L’année d’après je te voyais en show pour la première fois au Théâtre du Cuivre de Rouyn-Noranda, avec mon père pi mon petit frère. Une chance qu’on était au balcon parce que les deux premières rangées de sièges avaient été arrachées par la foule qui trashait front stage! Les gens étaient déguisés avec du drôle de linge et des chapeaux bizarres. À 12 ans je comprenais pas tout ça, mais ça m'impressionnait beaucoup. Cette soirée là, y’a quelque chose qui s’est allumé en moi, y’a quelque chose qui m’a attiré dans cette valse de bonheur à laquelle j’avais assisté. Je suis sorti du spectacle, j’ai acheté mon t-shirt vert (que je possède encore <3 ), pi c’était le début d’un grand amour qui ne s’est jamais essoufflé.
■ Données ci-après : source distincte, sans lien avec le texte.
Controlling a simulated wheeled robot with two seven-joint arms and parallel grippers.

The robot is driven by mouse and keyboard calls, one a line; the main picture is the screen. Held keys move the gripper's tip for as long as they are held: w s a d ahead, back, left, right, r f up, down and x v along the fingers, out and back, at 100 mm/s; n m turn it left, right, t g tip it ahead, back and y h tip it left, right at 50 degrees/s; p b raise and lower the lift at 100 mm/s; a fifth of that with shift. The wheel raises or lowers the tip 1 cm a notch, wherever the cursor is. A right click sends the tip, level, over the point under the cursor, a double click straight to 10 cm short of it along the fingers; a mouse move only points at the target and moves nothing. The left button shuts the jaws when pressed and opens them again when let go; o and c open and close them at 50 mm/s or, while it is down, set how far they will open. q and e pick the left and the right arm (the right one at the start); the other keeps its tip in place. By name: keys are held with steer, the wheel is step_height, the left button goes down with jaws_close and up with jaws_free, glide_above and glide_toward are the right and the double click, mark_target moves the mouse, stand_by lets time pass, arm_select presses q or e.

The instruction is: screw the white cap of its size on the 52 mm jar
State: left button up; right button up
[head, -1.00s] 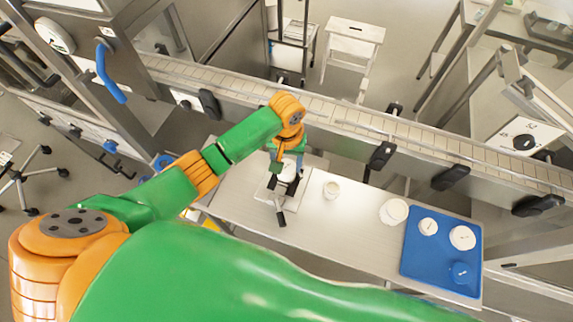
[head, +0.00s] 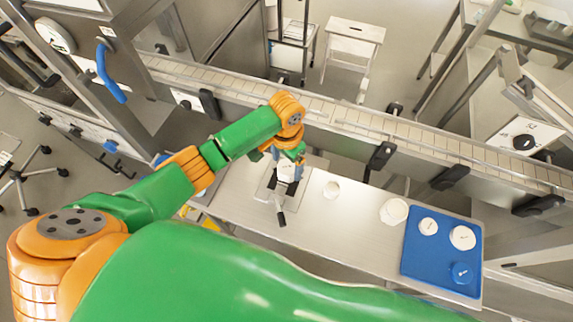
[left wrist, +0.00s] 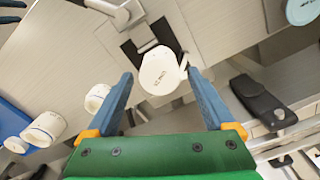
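A white round cap (left wrist: 160,72) with printing on its top sits over the metal clamp fixture (left wrist: 143,36). In the head view the white top (head: 287,172) shows at the fixture. Any jar beneath it is mostly hidden, and I cannot read the size or tell how far the cap is seated. My left gripper (left wrist: 161,75) has its two blue fingers spread on either side of the cap, with gaps visible. In the head view the left gripper (head: 291,158) is just above the cap. My right gripper is not in view.
A small white jar (head: 331,189) and a larger one (head: 393,211) stand to the right on the metal table (head: 350,222). A blue tray (head: 420,265) holds white lids (head: 462,237) and a blue item (head: 461,272). A conveyor (head: 350,117) runs behind the table.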

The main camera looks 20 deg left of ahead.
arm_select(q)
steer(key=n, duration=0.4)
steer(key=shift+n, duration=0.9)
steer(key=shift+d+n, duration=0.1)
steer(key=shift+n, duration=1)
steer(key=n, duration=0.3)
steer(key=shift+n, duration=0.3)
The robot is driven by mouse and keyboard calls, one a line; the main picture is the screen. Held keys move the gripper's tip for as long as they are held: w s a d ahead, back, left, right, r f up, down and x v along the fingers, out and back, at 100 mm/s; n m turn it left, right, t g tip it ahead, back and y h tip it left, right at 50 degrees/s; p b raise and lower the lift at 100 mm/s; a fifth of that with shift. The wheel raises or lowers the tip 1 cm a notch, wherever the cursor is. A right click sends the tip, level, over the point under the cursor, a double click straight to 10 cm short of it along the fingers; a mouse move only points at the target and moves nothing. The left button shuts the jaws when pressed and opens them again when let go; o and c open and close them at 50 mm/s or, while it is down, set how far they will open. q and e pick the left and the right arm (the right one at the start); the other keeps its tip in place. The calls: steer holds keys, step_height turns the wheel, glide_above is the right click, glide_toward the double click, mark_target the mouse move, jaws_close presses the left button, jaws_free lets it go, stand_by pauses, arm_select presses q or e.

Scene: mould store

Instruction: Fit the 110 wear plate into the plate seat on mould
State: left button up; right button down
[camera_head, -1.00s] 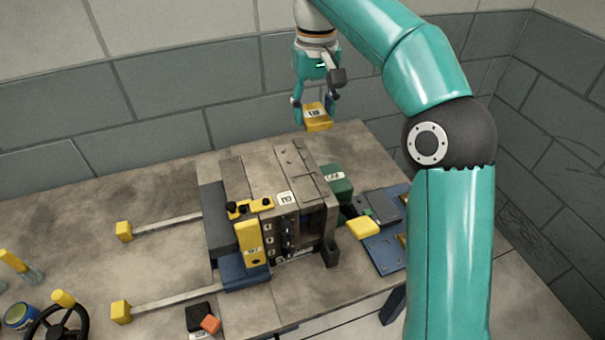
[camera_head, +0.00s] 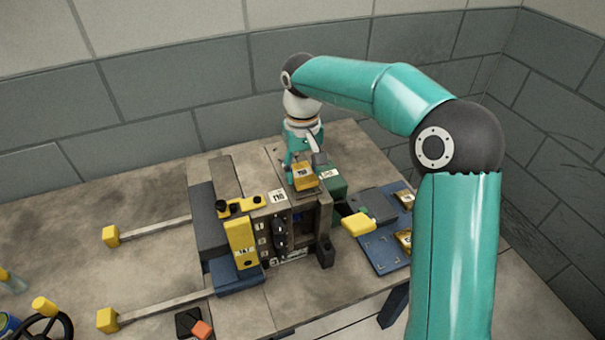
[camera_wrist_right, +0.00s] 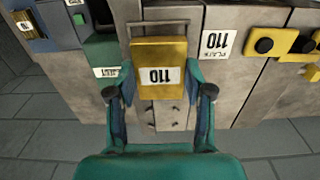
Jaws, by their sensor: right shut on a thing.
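The yellow 110 wear plate (camera_head: 303,178) is held by my right gripper (camera_head: 302,170), low over the top of the grey mould (camera_head: 269,214). In the right wrist view the plate (camera_wrist_right: 159,68) lies between the two fingers of the gripper (camera_wrist_right: 160,92), its 110 label upside down. A rectangular recess edge, the plate seat (camera_wrist_right: 165,28), shows just beyond the plate. The plate hides most of the seat, and I cannot tell whether it touches the mould. A white label reading PLATE 110 (camera_wrist_right: 215,42) is beside the seat. My left gripper is not in view.
A yellow clamp piece (camera_head: 241,204) sits on the mould's left part. A green block (camera_head: 333,184) and a blue tray (camera_head: 385,249) with yellow plates are at the right. Two rails with yellow ends (camera_head: 110,236) reach left. A black handwheel (camera_head: 47,327) is at lower left.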

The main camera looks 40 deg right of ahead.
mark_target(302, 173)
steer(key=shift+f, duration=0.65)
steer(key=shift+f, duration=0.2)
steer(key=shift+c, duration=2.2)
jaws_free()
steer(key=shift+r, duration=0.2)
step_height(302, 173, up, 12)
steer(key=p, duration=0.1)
Les Cowboys Fringants au Métropolis, 30 mars 2002 (photo Robert Skinner, Archive La Presse)
Vivre le LIVE
Karl, tu étais le pilier de ce groupe qui m’aura vu grandir, de l’adolescence à la trentaine. Je ne compte plus les fois où je t’ai vu sur scène te déchaîner, t’époumoner, valser avec ton micro, en équilibre sur le menton, avant de nous lancer tes fameux gazous, le sourire fendu aux oreilles à voir tes fans bondir de joie pour tenter d’en attraper un au vol.

Tu maniais le verbe comme pas un
récitant tes textes
avec le débit d’une formule 1
On tentait de te suivre
haletant
Puis tu nous sortais une balade rassembleuse
qui crevait le cœur de poésie tendresse
tu berçais les mots dans ton micro
et la foule ne faisait plus qu’un.
Ton énergie était plus que contagieuse
elle nous transcendait
à la fin des shows, on finissait invariablement
sans voix, trempés de bord en bord
et tu l’étais tout autant!
Tu avais tout donné pour tes fans, et en bas de la scène, on voyait que tu avais vécu le même spectacle que nous. C’était ça la touche Karl Tremblay. Tu étais sur le stage mais tu aurais très bien pu être dans la foule à danser pendant 2 heures avec nous!
Je t’ai vu partout, dans des petites salles et sur des scènes immenses. Entre le Festival du boeuf de Sainte-Germaine-Boulé, la Suisse, l’Abitibi, le show des insuccès, les salles de Montréal et les Plaines à la St-Jean en mode festif étudiant, entre tout ça il y avait Karl Tremblay comme point d’ancrage pour nous rallier tous et toutes. Tu aimais nous voir chanter, sauter, danser et tu nous le rendais exponentiellement. À chaque spectacle on se sentait connecté, chanceux et honoré d’avoir partagé une telle expérience avec toi.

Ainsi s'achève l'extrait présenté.